Não acha que é perigoso abandonar por completo alguns princípios elementares do Direito bem benefício de super-poderes ético-judiciais que ninguém sabe ao certo assim como funcionam? Aliás, se essa postura é correta quando adotada em matéria eleitoral, então ela também é válida para matéria penal? Neste caso... adiós, direitos individuais.
Grande abraço e boa libertadores
Cláudio

Mauro Noleto disse...

Caro Ladeira,

Concordo com você. Acho bastante perigoso declarar a inelegibilidade, ou, para os mais puristas, reconhecer a ausência de condição de elegibilidade daqueles que tenham sido condenados criminalmente sem que tenha havido o trânsito em julgado dessa condenação. Nem o Ministro Marco Aurélio, que é bastante ativista, adotou essa posição no julgamento do pedido de impuganção do registro de candidatura do poderoso chefão daquele time carioca, o Vice da Gama. Para ele, deve prevalecer o princípio da presunção da inocência nesses casos.

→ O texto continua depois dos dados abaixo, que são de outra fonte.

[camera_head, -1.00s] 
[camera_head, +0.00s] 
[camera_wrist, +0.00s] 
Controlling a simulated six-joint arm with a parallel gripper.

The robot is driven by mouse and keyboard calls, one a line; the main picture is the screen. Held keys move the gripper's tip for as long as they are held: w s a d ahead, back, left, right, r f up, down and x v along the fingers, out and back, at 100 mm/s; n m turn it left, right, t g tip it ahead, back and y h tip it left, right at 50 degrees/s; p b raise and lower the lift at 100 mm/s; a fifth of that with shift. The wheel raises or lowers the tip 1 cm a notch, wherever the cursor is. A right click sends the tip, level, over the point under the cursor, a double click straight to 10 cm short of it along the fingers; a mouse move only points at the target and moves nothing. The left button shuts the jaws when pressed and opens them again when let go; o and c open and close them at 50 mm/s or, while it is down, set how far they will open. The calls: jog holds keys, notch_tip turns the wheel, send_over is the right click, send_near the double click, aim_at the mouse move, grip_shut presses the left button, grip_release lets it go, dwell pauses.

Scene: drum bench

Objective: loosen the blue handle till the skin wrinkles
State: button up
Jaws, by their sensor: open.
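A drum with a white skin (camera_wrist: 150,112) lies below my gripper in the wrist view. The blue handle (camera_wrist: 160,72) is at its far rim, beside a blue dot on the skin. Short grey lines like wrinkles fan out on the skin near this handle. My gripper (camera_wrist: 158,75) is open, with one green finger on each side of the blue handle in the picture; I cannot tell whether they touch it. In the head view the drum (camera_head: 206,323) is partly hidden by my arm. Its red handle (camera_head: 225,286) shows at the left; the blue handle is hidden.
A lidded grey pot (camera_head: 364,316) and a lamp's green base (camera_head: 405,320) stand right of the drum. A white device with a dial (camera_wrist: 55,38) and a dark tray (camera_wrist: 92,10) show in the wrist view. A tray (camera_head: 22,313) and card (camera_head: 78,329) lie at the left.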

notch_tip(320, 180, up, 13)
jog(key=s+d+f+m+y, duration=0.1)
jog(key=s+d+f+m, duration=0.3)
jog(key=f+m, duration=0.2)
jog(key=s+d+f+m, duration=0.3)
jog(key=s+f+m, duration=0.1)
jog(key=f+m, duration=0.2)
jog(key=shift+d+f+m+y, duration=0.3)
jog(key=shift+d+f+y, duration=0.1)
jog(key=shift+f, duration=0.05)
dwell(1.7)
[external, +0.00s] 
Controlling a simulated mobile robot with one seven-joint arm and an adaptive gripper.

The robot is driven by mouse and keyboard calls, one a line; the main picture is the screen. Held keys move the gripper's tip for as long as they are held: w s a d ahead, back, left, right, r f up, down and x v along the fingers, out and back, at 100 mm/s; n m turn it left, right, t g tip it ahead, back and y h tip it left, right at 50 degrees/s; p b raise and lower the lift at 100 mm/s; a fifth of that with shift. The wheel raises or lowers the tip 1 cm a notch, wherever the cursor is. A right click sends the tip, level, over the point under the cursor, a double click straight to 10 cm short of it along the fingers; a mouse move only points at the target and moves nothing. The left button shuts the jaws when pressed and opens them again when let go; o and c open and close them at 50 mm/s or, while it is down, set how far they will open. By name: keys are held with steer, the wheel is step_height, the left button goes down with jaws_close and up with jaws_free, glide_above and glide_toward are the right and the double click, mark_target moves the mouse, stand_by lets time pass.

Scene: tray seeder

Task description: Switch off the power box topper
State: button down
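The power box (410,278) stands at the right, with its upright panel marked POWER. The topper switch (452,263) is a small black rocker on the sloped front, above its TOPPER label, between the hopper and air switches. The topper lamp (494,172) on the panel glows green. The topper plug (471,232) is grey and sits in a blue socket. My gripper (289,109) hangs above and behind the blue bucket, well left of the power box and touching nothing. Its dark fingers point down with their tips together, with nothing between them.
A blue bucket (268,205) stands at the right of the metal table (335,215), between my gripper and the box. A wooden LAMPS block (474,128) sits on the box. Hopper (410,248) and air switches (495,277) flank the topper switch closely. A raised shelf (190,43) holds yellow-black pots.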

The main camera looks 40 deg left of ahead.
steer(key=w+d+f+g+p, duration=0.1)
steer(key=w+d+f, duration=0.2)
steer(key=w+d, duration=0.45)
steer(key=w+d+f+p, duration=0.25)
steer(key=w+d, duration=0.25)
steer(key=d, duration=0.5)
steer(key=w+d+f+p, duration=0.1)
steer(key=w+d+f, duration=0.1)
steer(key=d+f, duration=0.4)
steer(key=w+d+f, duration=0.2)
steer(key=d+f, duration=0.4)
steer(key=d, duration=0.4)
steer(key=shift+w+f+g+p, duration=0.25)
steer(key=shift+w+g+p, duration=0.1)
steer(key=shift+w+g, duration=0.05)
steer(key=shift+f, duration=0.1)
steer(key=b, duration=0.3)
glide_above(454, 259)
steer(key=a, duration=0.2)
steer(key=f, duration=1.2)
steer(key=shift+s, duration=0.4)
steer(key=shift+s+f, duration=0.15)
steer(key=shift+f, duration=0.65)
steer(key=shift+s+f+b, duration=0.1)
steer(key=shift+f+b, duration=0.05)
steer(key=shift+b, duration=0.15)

Agora, sobre a judicialização das eleições e da política, creio que estamos num caminho sem volta, pois a filosofia do direito consagrou a teoria dos princípios para extamente dar poderes aos juízes que eles nunca tiveram. Na verdade, esse movimento, em meu modo de ver, revela a crise profunda da legalidade e de seu estandarte, a segurança jurídica. A grande pretensão da legalidade era regular com objetividade e impessoalidade o futuro, os comportamentos sociais futuros. Essa pretensão fracassou, seja porque não há estabilidade nas relações sociais, há riscos e complexidades, que fazem da tentativa legislativa uniformizante algo muitas vezes impossível se atingir, pois pode acarretar enormes injustiças na aplicação estrita do texto normativo; seja porque as próprias instituições legislativas a cada dia perdem mais espaço para o Executivo na formulação da regulação e, além disso, passam a maior parte do tempo tendo que explicar a conduta indecorosa de seus ilustres representantes. O Judiciário corre por fora e ganhou da filosofia as ferramentas da discricionaridade, antes restritas ao "governo". A diferença é que não as chamamos de conveniência e oportunidade, mas de proporcionalidade e razoabilidade.

Forte abraço.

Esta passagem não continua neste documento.